Robot episode rows:
--

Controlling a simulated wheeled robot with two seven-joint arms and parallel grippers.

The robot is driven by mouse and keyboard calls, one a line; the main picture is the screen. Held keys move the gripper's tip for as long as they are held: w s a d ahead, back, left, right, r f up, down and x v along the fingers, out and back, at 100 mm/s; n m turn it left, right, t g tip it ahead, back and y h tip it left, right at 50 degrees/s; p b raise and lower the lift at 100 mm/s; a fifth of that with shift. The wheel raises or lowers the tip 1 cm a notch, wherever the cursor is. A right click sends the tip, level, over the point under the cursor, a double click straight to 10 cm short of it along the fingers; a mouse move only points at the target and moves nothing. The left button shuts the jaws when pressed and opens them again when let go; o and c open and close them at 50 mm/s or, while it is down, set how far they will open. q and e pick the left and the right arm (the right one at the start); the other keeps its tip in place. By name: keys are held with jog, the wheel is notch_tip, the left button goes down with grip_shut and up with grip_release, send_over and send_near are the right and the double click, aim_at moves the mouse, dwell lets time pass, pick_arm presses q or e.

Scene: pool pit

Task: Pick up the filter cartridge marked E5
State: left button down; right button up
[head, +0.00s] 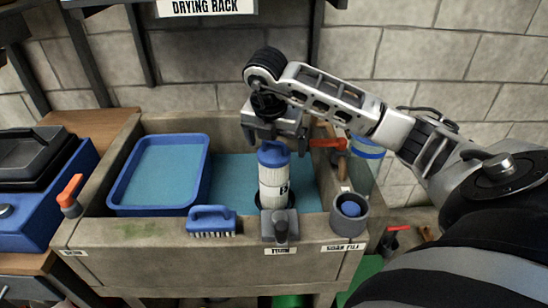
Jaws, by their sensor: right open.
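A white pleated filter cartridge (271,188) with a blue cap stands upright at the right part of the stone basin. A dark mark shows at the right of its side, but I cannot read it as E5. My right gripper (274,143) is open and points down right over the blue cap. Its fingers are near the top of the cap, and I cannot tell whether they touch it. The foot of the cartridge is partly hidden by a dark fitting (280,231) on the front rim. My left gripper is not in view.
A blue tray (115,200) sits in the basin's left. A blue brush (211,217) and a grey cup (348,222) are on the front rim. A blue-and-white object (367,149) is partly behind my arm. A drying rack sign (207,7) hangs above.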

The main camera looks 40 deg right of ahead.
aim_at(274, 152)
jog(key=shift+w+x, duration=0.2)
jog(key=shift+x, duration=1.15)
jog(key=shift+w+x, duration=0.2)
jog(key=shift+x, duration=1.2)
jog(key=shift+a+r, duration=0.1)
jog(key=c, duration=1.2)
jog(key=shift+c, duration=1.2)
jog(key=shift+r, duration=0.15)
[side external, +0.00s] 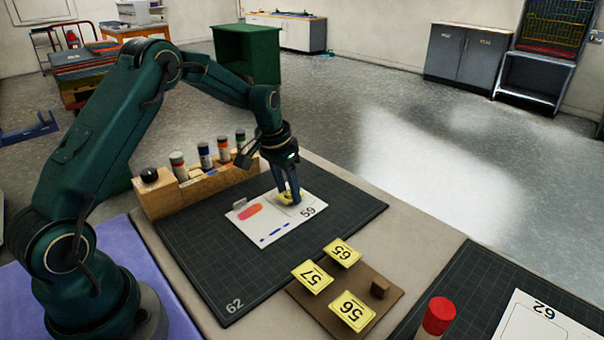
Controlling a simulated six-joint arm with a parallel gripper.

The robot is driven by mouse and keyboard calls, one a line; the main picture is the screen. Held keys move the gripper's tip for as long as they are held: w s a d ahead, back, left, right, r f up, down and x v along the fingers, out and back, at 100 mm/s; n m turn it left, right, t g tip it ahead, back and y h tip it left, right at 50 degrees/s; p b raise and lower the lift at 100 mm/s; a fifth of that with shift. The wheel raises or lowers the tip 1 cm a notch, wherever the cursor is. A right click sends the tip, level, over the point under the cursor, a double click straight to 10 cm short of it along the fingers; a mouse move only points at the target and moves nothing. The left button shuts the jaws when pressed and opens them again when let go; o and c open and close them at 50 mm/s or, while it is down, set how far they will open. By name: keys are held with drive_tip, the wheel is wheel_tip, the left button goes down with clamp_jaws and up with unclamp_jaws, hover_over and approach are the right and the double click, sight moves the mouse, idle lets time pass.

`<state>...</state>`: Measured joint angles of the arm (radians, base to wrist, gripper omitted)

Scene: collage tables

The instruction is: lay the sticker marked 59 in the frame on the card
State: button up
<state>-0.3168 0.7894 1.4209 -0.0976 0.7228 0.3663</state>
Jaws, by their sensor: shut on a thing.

--

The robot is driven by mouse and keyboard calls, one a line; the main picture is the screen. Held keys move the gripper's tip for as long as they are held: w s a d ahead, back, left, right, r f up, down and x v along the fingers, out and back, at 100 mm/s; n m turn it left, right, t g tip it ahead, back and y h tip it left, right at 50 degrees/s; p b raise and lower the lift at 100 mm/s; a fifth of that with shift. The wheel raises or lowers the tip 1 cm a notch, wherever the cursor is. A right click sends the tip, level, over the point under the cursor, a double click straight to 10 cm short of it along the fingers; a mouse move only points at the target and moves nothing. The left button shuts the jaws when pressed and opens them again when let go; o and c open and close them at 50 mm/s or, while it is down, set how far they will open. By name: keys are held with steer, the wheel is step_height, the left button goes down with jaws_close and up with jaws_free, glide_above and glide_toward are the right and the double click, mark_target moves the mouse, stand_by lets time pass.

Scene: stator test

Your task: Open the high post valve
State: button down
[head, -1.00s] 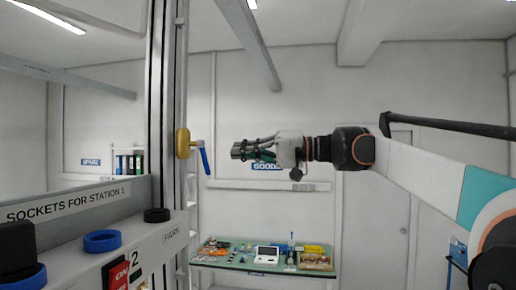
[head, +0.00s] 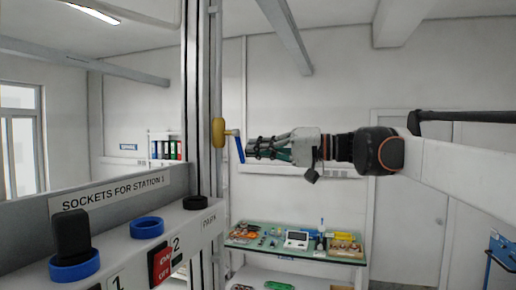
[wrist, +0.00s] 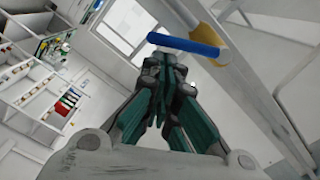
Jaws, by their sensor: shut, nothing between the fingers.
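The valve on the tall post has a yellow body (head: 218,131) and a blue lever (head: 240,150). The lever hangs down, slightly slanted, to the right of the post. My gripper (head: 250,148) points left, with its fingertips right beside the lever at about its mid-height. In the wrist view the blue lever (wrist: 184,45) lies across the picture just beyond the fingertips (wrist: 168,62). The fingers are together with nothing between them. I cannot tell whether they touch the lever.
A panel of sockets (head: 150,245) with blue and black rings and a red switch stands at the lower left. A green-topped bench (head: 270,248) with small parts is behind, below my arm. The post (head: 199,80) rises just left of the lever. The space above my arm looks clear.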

--

Set exercise: Output word for word the lines running from the one containing "[side external, +0.00s]" to the one containing "Controlling a simulated six-joint", both included, leaving out the pictures.

Exercise response:
[side external, +0.00s] 
Controlling a simulated six-joint arm with a parallel gripper.

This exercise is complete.